• _WHAT YOU HAVE TO DO_: Beginning with the line where "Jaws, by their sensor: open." appears, repeat every remaining line of the entries exactly, the last line included.

• _MATERIAL PROVIDED_:
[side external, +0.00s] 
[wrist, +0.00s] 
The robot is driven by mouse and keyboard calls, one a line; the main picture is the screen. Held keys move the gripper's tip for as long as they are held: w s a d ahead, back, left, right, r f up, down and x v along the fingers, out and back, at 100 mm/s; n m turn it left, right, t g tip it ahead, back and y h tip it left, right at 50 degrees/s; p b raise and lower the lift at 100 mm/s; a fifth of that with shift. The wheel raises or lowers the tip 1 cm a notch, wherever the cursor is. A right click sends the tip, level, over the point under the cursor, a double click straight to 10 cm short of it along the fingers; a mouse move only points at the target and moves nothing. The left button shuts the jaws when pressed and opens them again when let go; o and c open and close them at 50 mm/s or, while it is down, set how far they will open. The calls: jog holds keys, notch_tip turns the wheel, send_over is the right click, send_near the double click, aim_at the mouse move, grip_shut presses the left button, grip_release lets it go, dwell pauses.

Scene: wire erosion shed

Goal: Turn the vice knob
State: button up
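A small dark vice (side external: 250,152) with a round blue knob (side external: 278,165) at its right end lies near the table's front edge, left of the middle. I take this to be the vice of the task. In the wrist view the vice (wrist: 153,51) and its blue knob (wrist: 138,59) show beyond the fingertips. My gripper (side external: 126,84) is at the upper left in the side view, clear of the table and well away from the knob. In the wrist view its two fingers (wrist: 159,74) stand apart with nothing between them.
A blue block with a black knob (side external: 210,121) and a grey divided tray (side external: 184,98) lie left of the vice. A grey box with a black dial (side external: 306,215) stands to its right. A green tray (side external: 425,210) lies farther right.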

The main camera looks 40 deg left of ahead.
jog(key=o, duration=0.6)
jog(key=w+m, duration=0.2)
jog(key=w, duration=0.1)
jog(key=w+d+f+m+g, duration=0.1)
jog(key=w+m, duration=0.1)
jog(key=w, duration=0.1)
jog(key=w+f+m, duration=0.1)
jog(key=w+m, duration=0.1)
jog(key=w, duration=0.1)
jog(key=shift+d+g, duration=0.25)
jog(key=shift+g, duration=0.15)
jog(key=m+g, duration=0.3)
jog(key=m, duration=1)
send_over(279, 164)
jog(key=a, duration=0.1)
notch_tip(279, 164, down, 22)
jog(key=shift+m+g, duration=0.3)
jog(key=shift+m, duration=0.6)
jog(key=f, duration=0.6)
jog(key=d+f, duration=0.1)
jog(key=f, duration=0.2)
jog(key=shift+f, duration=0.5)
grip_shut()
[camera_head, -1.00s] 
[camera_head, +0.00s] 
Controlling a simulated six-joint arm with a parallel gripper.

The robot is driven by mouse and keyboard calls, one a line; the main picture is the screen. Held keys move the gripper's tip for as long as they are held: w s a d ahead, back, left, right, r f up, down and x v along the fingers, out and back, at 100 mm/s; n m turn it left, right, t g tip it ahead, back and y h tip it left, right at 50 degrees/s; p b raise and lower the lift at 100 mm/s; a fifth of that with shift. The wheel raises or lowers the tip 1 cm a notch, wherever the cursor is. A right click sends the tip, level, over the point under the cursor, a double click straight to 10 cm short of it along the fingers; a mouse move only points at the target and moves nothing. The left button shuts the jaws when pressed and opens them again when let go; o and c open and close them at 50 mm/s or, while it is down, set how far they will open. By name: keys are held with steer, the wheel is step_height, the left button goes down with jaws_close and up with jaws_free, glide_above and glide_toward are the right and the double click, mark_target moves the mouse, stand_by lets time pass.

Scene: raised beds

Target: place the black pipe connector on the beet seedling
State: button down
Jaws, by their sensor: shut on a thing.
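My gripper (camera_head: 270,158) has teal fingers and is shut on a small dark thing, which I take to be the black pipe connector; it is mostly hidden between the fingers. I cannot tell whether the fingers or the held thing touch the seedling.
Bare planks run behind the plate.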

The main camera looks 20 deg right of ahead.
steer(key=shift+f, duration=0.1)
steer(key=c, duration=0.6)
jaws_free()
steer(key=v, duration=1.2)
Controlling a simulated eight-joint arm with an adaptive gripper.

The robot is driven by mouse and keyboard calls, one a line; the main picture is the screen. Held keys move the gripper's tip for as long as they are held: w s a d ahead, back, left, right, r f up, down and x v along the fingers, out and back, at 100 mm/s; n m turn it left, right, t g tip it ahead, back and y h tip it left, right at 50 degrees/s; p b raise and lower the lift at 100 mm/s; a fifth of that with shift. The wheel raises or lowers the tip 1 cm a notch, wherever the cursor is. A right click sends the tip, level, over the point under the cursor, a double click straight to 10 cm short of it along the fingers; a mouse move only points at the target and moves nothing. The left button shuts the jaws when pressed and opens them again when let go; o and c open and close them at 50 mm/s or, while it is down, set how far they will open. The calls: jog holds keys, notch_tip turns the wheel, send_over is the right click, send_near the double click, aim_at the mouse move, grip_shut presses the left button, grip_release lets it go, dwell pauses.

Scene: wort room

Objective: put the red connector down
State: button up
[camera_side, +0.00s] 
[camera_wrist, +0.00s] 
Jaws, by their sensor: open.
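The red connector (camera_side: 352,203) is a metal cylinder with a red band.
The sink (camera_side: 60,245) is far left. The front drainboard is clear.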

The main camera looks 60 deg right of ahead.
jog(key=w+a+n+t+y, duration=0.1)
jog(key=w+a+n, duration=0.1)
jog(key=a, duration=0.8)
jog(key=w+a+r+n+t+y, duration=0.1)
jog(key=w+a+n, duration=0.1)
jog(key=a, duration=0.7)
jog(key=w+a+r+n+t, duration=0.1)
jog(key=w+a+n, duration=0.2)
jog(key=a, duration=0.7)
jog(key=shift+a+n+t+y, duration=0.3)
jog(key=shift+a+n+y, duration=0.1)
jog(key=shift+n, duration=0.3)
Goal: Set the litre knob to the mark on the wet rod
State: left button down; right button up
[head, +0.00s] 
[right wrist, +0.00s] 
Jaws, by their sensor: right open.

• _OUTPUT OF THE EXERCISE_:
Jaws, by their sensor: open.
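The red connector (camera_side: 352,203) is a metal cylinder with a red band.
The sink (camera_side: 60,245) is far left. The front drainboard is clear.

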The main camera looks 60 deg right of ahead.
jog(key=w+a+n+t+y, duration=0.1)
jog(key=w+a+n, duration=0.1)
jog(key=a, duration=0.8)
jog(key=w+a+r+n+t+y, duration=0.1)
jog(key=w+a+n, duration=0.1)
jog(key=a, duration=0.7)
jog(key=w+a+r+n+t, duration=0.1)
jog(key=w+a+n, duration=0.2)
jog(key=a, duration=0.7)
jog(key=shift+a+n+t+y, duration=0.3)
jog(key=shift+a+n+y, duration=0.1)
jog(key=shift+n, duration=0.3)
Goal: Set the litre knob to the mark on the wet rod
State: left button down; right button up
[head, +0.00s] 
[right wrist, +0.00s] 
Jaws, by their sensor: right open.

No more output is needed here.